2012/06/20 日本工業経済新聞(茨城版)

 東京ガス㈱(東京都港区、岡本毅社長)は、2015年度の稼働を目指す「日立LNG基地」(茨城港日立港区内、日立市)の計画で、建設予定地に関する売買契約を土地所有者の県と締結した。今後、土地の諸手続きを進めながら、7月下旬から同基地の建設工事に着手する予定だ。基地構内の全体施工は同社の100%子会社である東京ガスエンジニアリング㈱。その下で、大成建設㈱や清水建設㈱、千代田化工建設㈱、川崎重工業㈱などが各種施工する。浚渫などの海洋土木業者はこれから選定する。また、同基地から栃木県真岡市まで延長80㎞強を高圧管パイプラインで結ぶ「茨城~栃木幹線」は、栃木側から日鉄パイプライン㈱で着工。茨城側は住友金属工業㈱やJFEホールディングス㈱の関連企業で工区ごとに施工予定だ。そのほか工事によって各社が地元業者への下請発注を見込む。設備投資額は幹線を含め約1200億円(基地約800億円、幹線約400億円)。

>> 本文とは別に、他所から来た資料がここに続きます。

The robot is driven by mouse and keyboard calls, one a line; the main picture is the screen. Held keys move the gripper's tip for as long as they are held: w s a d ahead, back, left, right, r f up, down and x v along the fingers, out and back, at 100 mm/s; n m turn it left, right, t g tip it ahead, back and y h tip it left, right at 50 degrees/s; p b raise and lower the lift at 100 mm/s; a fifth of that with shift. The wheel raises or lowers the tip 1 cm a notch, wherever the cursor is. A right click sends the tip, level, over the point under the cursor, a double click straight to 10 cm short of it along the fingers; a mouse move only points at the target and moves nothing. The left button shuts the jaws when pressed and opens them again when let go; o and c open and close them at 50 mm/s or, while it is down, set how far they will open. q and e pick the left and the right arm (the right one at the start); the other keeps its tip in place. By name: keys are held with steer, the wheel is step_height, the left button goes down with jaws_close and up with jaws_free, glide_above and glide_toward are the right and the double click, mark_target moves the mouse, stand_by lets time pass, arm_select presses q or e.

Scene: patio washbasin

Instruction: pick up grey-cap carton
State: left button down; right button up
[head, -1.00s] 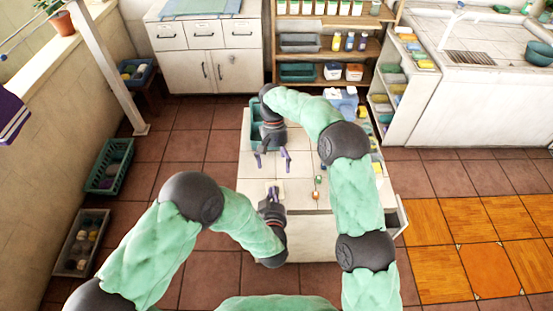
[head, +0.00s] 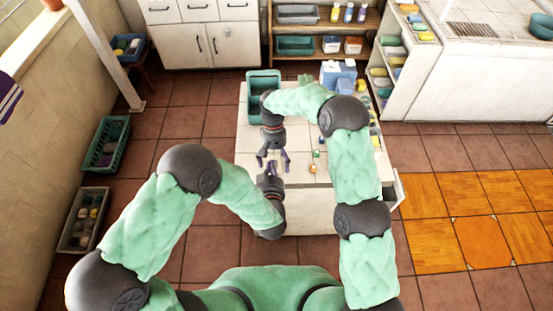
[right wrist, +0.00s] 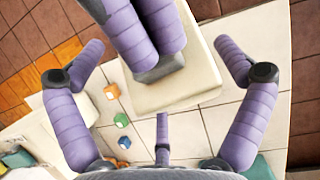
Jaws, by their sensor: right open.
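A cream carton (right wrist: 175,90) with a grey part on its top, which looks like the cap, shows in the right wrist view. My left gripper's (right wrist: 145,45) purple fingers close together on that grey part from above. In the head view my left gripper (head: 271,170) is over the table's front edge, and the carton is mostly hidden there. My right gripper (head: 273,160) faces it from the far side. In the right wrist view my right gripper (right wrist: 160,85) has its fingers spread wide around the carton, with no clear contact.
The tiled table (head: 255,125) carries a teal crate (head: 263,85) at its back left and blue-and-white containers (head: 338,75) at its back right. Small coloured cubes (right wrist: 121,120) lie beside the grippers. Baskets (head: 107,145) line the left wall.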

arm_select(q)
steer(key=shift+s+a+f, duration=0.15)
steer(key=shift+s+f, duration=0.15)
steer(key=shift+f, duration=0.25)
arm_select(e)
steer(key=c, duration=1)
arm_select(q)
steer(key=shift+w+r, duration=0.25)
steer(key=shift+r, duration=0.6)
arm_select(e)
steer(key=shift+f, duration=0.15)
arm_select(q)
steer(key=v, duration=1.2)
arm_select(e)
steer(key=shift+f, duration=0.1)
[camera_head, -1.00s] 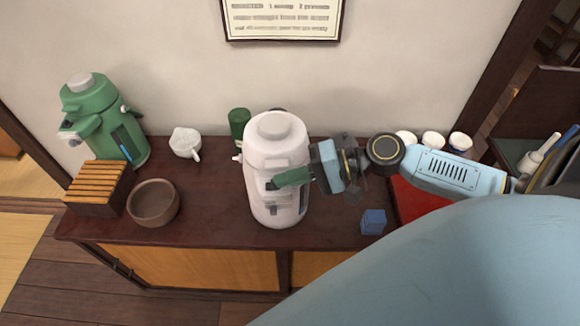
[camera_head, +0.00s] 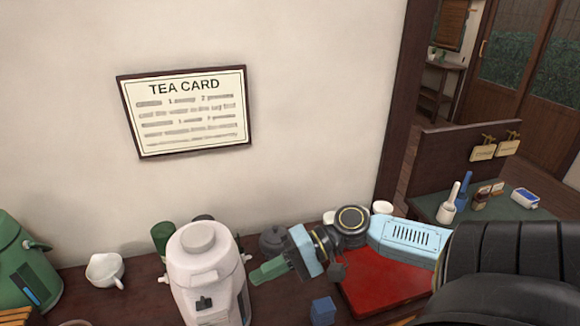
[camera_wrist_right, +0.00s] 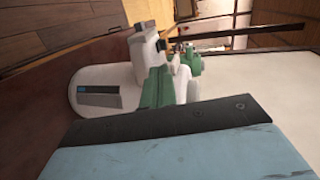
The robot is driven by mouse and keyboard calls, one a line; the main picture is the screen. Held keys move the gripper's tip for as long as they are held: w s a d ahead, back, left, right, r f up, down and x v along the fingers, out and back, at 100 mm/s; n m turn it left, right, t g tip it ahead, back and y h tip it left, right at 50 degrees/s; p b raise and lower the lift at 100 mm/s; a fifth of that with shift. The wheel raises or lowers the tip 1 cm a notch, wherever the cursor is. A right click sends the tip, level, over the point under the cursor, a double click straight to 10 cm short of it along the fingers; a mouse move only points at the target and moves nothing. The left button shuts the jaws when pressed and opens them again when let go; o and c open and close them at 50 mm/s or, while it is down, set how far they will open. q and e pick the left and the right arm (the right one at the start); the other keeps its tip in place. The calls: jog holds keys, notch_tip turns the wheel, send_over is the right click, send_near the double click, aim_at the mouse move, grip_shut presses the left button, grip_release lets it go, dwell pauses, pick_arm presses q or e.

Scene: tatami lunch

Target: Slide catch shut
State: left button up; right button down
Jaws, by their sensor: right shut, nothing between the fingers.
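A white tea pot dispenser (camera_head: 205,262) stands upright on the dark counter, with its lower part cut off by the picture edge. A small black catch (camera_head: 204,303) shows on its front; whether it is slid open or shut is too small to tell. My right gripper (camera_head: 262,273) has green fingers, shut and empty, just right of the pot in the head view. In the right wrist view the pot (camera_wrist_right: 97,78) lies sideways, with its dark level window visible beside my green fingers (camera_wrist_right: 156,88). Contact between fingers and pot cannot be told. My left gripper is out of view.
A green dispenser (camera_head: 22,265) and a white spouted cup (camera_head: 105,269) stand left. A blue cube (camera_head: 322,311) and a red tray (camera_head: 375,283) are on the right. A tea card (camera_head: 188,112) hangs on the wall.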

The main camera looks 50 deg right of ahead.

 東京ガスは、中期経営計画(2009~13年度)に基づき、日立港区内に「日立LNG基地」を建設し、同基地と栃木県真岡市にある既存のパイプラインを接続する「茨城~栃木幹線」(日立市~栃木県真岡市)を15年度までに敷設する計画を進めている。

 また、昨年11月に策定した「チャレンジ2020ビジョン」で、この計画を2020年に向けた天然ガスの需要増加に対応する製造・供給インフラの柱の一つとするほか、東京湾内の既存3基地と日立LNG基地を連携することで、供給インフラ全体の安定性の向上を図りたい考え。

 昨年12月に日立港区の港湾計画の変更が県報告示され、日立港区第5埠頭地区にLNG基地が位置づけられるとともに、ことし3月には県が同基地の建設予定地の購入者を公募。東京ガスはこれに応募し、6月15日の県議会で売買契約が承認された。

 日立LNG基地には、地上式のLNGタンク1基(23万kl)やLPGタンク1基(5万kl)、製造施設(LNG気化設備)3基を設置するほか、ローリー出荷施設、大型桟橋(外航LNG船用受入設備)を整備する予定。

 まず基地構内の全体を、東京ガスエンジニアリングが一括して受注。その下で、構内の設備基礎工事を大成建設、準備工を含めたタンクの土木工事を清水建設、プラント関連を千代田化工建設、タンクの機械設備工事を川崎重工がそれぞれ担当する。

 これらの本格的な施工は11月ごろから。工事によって各社が地元業者へ下請けを発注するという。

 そのほか、必要な水深まで掘り下げる浚渫工事といった、海洋土木工事も予定しているが、業者選定はこれからという。

 一方、同基地から栃木県真岡市まで延長80㎞強を高圧管のパイプラインで結ぶ「茨城~栃木幹線」は、栃木側から、日鉄パイプラインでことし1月に着工。現在の進捗は全体の約3%で延長2㎞半程度。今後は茨城側から、住友金属やJFE関連の企業で工区ごとに施工を予定。ルートは、おおむね常磐自動車道の側道を想定しているという。

 なお、7月7日、8日には地元3カ所で説明会を予定している。

 今月19日に橋本昌知事を訪れた岡本社長は「この土地はプロジェクトの重要な場所。これで建設に着手できる」とお礼の言葉を述べ、橋本知事は「われわれとしても支援していきたい」と述べた。